Robot control records:

++++

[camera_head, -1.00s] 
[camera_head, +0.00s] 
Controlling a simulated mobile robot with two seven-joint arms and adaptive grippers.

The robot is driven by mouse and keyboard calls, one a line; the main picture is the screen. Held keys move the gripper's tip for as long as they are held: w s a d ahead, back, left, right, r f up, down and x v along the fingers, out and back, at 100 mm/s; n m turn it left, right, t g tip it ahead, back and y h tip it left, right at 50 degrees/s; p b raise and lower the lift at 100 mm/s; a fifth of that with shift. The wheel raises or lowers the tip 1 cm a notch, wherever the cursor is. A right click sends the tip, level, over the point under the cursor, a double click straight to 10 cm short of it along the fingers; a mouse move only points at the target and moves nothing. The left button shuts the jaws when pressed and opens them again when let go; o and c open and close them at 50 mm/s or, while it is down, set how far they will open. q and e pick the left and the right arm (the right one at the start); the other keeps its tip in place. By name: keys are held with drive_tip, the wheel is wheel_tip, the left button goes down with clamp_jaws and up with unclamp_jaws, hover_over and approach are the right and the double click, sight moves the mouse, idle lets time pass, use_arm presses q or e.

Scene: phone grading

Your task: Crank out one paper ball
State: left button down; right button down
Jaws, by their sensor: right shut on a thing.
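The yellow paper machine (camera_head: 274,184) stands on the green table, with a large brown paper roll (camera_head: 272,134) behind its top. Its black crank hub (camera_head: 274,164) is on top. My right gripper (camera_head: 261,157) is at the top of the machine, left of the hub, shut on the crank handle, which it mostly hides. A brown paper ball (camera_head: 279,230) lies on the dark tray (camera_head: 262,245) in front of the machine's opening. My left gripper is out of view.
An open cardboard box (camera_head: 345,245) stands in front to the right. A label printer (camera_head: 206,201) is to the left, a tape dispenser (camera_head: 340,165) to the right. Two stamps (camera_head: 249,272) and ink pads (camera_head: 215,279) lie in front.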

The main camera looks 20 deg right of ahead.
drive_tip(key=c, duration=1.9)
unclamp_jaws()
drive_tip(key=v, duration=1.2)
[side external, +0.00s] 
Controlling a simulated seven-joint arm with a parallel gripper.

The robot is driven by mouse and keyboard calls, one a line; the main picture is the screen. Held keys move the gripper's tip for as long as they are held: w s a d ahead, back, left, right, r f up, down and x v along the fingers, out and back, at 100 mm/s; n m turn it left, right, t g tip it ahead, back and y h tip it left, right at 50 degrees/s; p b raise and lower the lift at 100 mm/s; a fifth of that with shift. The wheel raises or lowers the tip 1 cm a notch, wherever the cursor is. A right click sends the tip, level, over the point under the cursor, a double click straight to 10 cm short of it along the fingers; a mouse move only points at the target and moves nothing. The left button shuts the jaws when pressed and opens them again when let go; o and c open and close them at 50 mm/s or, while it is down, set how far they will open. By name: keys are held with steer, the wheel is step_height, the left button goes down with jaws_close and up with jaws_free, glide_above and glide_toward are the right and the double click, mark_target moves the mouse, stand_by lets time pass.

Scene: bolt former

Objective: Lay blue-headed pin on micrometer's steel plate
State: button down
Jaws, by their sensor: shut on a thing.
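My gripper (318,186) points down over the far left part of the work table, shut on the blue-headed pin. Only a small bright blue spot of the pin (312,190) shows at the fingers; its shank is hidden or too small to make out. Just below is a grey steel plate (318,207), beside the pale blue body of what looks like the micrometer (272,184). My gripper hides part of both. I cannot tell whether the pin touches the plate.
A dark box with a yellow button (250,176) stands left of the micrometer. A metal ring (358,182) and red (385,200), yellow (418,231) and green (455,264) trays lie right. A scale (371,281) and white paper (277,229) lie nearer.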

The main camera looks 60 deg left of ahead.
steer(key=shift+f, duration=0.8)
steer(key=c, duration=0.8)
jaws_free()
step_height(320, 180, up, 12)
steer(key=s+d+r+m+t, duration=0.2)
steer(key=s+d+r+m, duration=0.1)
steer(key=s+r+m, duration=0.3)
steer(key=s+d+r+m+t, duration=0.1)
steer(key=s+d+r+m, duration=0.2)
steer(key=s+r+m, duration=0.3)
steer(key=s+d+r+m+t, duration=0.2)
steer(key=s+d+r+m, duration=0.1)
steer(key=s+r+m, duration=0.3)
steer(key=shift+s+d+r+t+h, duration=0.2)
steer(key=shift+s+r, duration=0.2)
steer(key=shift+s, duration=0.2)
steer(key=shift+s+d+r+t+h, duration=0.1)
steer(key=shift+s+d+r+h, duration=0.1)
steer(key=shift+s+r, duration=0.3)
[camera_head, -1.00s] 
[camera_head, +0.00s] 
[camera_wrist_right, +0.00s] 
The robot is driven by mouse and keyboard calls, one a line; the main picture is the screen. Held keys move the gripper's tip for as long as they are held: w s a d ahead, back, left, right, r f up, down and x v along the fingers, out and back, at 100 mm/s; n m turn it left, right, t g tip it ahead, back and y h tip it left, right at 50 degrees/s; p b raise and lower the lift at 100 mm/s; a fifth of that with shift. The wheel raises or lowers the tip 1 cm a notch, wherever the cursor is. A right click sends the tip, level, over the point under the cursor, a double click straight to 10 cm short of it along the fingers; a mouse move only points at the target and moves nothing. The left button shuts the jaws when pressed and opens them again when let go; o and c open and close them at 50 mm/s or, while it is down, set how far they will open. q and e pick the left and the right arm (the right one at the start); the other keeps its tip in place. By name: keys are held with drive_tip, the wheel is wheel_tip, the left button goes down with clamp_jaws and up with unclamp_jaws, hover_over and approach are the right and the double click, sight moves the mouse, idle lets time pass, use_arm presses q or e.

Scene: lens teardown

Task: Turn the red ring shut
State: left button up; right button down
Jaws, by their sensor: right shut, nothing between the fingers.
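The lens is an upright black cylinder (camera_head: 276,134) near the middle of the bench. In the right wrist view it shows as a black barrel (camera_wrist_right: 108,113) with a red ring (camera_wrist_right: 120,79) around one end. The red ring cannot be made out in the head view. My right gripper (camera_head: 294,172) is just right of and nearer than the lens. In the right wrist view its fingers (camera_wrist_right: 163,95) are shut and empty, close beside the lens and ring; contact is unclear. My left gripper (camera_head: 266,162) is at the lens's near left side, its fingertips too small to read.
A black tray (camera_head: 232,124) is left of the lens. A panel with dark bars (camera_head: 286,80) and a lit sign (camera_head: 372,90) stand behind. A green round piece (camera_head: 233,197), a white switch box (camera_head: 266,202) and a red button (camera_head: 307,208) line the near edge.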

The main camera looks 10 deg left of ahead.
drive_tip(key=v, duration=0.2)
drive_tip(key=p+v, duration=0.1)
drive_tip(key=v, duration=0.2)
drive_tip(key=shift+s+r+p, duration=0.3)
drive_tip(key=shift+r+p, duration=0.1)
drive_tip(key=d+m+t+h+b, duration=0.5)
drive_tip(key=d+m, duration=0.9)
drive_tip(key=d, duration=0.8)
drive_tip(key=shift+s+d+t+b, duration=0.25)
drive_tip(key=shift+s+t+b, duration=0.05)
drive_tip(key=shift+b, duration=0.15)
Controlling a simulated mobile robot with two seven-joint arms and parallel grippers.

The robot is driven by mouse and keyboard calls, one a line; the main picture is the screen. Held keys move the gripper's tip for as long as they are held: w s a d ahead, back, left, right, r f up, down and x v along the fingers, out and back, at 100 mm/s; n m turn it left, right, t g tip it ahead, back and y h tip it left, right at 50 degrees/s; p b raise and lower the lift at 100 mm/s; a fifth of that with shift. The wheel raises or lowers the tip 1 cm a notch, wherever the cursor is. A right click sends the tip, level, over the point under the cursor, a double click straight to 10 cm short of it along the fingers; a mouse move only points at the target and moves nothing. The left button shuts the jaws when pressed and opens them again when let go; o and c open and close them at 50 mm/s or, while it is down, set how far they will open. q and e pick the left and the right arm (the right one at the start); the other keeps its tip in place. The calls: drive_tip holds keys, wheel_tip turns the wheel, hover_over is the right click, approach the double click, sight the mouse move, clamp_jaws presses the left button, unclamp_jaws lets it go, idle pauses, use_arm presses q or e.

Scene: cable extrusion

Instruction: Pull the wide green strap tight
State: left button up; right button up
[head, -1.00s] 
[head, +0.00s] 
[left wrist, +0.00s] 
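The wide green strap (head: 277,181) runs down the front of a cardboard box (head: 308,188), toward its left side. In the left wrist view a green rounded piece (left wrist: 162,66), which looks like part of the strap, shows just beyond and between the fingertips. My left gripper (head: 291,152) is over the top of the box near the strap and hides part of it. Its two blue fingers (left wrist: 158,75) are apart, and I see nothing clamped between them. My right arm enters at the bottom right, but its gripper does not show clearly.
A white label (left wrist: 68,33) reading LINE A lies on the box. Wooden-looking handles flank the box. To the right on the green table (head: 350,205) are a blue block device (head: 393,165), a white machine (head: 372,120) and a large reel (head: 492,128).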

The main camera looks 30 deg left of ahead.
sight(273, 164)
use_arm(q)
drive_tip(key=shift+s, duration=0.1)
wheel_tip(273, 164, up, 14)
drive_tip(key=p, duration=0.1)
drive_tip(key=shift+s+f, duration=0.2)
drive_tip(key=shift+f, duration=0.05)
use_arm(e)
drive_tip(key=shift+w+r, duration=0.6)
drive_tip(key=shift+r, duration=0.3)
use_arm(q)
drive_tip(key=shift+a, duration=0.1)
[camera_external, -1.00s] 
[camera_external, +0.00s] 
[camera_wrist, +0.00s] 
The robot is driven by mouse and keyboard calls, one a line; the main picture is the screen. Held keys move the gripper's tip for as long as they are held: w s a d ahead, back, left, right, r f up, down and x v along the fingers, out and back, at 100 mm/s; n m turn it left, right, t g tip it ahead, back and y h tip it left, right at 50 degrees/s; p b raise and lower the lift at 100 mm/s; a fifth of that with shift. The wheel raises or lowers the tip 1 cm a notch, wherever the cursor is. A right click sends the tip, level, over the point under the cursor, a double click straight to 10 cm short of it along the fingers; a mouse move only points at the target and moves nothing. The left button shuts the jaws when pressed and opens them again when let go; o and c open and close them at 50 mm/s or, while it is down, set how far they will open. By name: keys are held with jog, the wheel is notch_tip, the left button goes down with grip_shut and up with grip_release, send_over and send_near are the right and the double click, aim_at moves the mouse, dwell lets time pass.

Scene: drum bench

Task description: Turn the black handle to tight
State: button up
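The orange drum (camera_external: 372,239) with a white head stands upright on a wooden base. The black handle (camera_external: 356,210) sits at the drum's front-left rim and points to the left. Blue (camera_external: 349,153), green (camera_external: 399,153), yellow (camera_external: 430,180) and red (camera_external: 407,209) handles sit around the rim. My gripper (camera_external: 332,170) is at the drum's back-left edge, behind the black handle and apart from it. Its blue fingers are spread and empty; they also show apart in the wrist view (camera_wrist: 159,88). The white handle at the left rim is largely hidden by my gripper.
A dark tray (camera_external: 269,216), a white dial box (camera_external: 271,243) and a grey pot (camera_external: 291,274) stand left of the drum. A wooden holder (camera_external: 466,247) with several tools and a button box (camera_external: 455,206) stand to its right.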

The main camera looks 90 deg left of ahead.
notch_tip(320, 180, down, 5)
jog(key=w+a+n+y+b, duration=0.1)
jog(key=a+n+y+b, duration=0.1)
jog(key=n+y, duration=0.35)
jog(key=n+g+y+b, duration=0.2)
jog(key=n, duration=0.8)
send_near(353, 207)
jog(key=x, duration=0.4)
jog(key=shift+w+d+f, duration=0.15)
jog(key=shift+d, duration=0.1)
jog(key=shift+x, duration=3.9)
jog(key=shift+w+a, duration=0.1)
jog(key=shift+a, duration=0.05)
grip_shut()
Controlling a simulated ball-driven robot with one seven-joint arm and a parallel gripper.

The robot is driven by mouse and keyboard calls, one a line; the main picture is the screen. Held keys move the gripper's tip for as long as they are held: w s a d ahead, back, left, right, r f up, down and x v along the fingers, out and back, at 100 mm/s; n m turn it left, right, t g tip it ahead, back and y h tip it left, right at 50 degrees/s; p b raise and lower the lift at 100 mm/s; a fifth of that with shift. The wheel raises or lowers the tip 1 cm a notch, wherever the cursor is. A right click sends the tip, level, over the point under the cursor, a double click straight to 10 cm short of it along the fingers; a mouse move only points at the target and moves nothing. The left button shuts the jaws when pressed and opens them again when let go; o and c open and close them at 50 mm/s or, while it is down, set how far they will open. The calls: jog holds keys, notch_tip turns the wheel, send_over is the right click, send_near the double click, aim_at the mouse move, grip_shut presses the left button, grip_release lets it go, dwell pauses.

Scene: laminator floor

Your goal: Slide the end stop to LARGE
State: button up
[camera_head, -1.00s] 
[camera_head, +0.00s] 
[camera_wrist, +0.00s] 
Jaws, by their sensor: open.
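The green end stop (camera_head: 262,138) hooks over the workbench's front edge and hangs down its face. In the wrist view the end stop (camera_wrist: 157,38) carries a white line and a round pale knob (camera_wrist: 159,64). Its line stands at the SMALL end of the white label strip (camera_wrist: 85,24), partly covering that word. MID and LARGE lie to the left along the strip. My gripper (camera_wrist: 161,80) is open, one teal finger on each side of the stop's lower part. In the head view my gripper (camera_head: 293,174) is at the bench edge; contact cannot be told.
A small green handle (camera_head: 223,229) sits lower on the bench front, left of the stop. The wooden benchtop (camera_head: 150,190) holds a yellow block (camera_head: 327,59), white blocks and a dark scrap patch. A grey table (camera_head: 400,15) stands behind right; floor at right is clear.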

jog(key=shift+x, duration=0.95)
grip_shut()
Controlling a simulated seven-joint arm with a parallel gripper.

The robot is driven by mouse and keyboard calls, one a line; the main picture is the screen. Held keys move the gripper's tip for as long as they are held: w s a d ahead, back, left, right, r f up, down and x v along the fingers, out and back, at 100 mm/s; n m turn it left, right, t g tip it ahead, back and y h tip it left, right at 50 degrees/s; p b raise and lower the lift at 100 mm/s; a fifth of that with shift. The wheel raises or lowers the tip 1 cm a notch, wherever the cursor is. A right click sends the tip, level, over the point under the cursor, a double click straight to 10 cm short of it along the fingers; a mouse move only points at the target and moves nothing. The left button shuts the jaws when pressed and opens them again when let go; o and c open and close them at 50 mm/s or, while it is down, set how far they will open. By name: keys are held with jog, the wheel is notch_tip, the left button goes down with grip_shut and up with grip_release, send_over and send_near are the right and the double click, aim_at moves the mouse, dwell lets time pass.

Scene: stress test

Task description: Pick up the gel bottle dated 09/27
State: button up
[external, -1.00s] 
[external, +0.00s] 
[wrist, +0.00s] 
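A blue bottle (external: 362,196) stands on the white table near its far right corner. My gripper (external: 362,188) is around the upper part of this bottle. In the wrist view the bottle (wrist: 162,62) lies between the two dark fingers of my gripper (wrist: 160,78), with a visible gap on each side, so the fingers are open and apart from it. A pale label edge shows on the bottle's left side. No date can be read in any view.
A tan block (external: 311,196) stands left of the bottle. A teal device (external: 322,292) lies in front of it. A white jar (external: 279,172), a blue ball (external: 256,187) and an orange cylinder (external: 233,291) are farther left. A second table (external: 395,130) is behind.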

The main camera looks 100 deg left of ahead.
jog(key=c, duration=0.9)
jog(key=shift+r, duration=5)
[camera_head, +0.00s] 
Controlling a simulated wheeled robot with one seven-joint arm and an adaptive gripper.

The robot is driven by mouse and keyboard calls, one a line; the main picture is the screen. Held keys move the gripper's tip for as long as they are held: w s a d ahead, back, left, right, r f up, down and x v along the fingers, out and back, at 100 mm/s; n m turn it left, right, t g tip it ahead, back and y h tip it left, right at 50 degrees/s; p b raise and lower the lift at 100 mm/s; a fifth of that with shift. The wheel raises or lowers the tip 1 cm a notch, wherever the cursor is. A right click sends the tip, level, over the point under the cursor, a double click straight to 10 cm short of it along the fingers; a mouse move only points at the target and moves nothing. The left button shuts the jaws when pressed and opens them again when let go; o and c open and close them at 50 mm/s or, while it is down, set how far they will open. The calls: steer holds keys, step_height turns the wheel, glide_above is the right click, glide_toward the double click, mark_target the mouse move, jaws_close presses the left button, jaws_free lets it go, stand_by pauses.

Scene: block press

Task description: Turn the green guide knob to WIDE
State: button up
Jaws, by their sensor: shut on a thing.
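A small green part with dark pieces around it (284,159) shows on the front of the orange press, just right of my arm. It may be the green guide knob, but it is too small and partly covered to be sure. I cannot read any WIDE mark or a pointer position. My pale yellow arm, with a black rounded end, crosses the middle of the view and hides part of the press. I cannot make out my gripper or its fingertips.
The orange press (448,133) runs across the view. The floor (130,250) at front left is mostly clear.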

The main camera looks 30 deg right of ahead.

++++

**WHAT IS NEEDED:** Begin at the line that has "Scene: phone grading"; stop after the line that has "State: left button down; right button down". Copy every line in that span exactly.

**REPLY TO THE TASK:**
Scene: phone grading

Your task: Crank out one paper ball
State: left button down; right button down

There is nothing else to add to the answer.